Notamment, la proposition prévoit que si le produit est originaire de l’UE et commercialisé sous une IGPIA enregistrée, le symbole de l’UE peut figurer sur l’étiquetage et sur la publicité :

  Logo de IGP

Ce logo pourra être accompagné d’une représentation de l’aire géographique en cause et/ou des références (texte, représentation graphique ou symbole) relatives à l’Etat membre où est situé l’aire géographique.

En outre, la proposition autorise l’apposition de l’abréviation « IGP » sur l’étiquetage des produits bénéficiant d’une IGPIA.

  • Les vérifications et contrôles de l’IGPIA

 La proposition prévoit que les Etats membres doivent désigner une ou plusieurs autorités compétentes chargées des contrôles, qui consisteraient en :

  • La vérification qu’un produit désigné par une IGPIA a été fabriqué en conformité avec le cahier des charges correspondant.

 Cette vérification est effectuée au moyen d’une auto-déclaration que le producteur devra soumettre aux autorités compétentes, en vue d’obtenir un certificat d’autorisation d’utilisation, renouvelable tous les trois ans.

Les autorités compétentes pourront également effectuer des contrôles sur les produits, elle-même ou en faisant appel à un organisme de certification.

  • La vérification de l’utilisation des IGPIA sur le marché. En cas d’atteinte à une IGPIA, les autorités auront le pouvoir de prendre des mesures administratives et judiciaires, afin d’empêcher ou faire cesser l’agissement illicite.

 * * *

La proposition de Règlement doit maintenant être formellement approuvé par le Conseil.

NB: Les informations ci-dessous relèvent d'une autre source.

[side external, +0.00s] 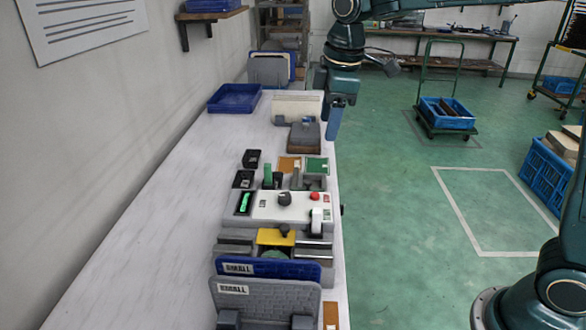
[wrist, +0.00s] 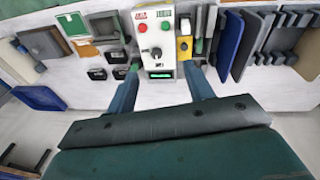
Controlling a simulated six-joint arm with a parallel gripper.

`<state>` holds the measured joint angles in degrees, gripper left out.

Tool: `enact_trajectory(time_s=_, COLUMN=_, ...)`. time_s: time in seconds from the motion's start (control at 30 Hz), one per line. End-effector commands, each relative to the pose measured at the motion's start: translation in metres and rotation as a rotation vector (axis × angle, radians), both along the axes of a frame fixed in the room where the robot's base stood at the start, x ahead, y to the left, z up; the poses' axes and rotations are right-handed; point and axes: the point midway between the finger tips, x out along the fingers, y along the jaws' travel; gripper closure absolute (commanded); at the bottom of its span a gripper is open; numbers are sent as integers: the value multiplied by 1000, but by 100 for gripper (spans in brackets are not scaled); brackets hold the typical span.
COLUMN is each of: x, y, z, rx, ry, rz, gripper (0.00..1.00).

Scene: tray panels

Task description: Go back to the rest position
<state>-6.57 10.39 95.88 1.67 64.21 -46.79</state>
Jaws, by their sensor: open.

le Règlement entrera ensuite en vigueur 20 jours après sa publication au Journal officiel de l’UE et sera applicable directement dans les Etats membres deux ans après cette date.

Il reviendra ensuite aux Etats membres de transposer les nouvelles dispositions dans l’ordre national.


[1] La loi n° 2014-344 du 17 mars 2014 relative à la consommation.

[2] En 2013, une étude européenne dénombrait 834 produits artisanaux potentiellement éligibles à une IG.

[3] Cass., Com., 16 mars 2022, n°19-25.123.

[4] Voir le schéma sur la procédure d’enregistrement IGPIA en annexe.

[5] Pour les AOP/IGP de produits agricoles ou de vins, l’INAO est en charge de l’examen national.